Earlier, the Providência favela cable car system, a political hot potato ready months before, was quietly inaugurated.
Political parties held conventions and chose their definitive gubernatorial candidates, who worked up some truly odd alliances, demonstrating the weakness of a democracy based more on personality and personal relationships, rather than on ideas and platforms. At the moment, former governor Anthony Garotinho and former senator Marcelo Crivella lead the polls, tied at 24%. Incumbent Luiz Fernando “Pezão” de Souza stands at 14%, followed by Lindbergh Farias, at 12%. Notably, blank and annulled ballots total 23% of the vote right now.

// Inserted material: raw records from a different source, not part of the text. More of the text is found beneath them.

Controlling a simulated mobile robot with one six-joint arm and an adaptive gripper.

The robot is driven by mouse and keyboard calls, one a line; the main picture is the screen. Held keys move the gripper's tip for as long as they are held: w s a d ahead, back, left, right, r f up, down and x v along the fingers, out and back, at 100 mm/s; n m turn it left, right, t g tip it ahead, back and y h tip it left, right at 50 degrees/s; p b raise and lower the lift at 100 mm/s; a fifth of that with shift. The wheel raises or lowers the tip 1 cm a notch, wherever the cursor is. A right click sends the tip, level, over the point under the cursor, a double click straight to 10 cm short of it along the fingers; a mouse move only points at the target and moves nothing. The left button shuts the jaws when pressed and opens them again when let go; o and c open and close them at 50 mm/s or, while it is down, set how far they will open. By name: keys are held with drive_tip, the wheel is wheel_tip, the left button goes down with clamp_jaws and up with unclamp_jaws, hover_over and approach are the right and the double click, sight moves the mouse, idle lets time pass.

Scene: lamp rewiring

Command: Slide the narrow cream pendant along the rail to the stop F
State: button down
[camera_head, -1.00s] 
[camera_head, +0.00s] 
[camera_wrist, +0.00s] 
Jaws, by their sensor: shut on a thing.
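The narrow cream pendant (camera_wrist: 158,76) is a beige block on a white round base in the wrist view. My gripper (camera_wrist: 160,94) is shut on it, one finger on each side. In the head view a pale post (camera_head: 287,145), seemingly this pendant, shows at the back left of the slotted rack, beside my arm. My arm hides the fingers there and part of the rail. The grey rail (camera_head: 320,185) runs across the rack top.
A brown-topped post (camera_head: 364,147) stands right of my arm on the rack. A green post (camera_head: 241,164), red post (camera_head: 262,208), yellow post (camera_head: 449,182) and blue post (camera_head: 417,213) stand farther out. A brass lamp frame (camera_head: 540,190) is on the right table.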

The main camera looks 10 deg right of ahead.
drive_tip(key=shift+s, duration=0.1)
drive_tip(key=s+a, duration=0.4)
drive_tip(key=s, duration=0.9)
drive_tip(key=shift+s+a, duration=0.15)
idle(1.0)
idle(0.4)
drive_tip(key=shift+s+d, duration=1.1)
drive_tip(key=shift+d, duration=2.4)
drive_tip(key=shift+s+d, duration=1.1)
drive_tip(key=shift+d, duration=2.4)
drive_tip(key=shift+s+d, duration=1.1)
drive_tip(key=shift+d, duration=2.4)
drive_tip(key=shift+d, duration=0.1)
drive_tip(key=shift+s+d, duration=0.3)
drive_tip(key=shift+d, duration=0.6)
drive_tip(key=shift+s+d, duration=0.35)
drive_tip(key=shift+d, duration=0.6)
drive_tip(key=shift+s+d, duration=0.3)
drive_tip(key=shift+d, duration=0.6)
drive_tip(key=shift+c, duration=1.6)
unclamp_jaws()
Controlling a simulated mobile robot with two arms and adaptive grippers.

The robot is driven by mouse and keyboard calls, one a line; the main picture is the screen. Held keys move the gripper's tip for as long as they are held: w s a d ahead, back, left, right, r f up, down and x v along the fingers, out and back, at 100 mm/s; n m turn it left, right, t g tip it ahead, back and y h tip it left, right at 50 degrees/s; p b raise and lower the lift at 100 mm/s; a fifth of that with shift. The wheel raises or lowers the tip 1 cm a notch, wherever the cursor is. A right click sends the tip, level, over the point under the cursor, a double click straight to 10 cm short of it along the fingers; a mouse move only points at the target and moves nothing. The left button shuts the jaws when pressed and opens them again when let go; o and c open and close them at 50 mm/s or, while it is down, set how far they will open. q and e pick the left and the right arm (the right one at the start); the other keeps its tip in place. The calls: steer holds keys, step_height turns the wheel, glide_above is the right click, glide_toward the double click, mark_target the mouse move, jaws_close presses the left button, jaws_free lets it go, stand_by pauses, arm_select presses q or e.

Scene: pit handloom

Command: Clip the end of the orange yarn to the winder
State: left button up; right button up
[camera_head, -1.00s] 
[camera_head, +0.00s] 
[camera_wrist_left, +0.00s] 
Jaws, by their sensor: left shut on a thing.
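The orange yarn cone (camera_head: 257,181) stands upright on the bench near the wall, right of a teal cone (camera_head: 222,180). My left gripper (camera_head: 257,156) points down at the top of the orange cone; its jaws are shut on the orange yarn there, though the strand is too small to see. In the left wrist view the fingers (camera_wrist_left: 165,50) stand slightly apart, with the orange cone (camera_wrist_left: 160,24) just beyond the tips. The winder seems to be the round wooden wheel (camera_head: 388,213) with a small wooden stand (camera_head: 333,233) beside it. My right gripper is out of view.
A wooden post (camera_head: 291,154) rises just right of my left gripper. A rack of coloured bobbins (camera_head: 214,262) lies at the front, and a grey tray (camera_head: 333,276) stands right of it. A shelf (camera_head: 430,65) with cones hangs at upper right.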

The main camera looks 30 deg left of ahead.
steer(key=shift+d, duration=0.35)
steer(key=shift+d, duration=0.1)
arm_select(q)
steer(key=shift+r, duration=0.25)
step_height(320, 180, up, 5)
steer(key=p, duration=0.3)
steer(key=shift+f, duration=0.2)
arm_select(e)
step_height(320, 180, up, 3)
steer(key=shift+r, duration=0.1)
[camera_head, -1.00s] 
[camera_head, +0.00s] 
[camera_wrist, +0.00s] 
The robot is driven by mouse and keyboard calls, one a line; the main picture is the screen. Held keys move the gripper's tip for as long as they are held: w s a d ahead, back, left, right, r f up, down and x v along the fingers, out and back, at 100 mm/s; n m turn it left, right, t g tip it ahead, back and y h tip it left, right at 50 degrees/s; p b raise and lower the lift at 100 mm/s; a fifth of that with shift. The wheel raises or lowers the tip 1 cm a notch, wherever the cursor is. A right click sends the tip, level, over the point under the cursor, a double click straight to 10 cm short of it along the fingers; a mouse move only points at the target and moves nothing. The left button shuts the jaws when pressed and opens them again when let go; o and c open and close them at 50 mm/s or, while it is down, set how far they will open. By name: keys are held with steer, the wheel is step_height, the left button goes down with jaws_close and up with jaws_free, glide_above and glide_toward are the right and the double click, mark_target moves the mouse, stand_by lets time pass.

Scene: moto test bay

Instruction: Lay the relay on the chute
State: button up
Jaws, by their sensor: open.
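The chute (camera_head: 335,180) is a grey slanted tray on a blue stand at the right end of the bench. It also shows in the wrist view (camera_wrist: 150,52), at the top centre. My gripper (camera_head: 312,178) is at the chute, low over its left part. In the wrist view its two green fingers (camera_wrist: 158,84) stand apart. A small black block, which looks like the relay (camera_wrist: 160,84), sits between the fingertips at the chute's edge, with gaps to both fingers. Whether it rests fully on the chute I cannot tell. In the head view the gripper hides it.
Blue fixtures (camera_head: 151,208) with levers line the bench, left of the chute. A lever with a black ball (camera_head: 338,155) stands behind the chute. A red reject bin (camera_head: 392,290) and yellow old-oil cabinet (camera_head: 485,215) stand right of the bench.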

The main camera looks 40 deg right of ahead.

This blogger’s guess is that Pezão’s share will grow over the next months, as he draws on his party’s political machine and campaign air time exposure.
As the Cup began, Pezão awarded public servant pay hikes totaling as much as 447 million dollars, equivalent, a year. He stands to gain a great deal from the political machine he inherits from two-term former governor Sérgio Cabral, who left the governorship to his vice-governor in April.
The campaign is sure to focus on pacification, centerpiece of Cabral’s administration. Of the candidates, only Garotinho has no plans for continuity.
Another announcement overshadowed by soccer was that Rio’s state legislature, housed in a horrific building adjacent to Praça Quinze and the Paço Imperial, will move to new quarters near City Hall and the Operations Center, in Cidade Nova. The old building will be torn down and its neighboring Palácio Tiradentes (originally the national Congress building) restored, creating a new waterside space, no longer sliced through by the recently demolished elevated highway.
During the Cup, O Globo also reported that, of 64 state legislators, fifteen more than doubled their personal assets in the last four years.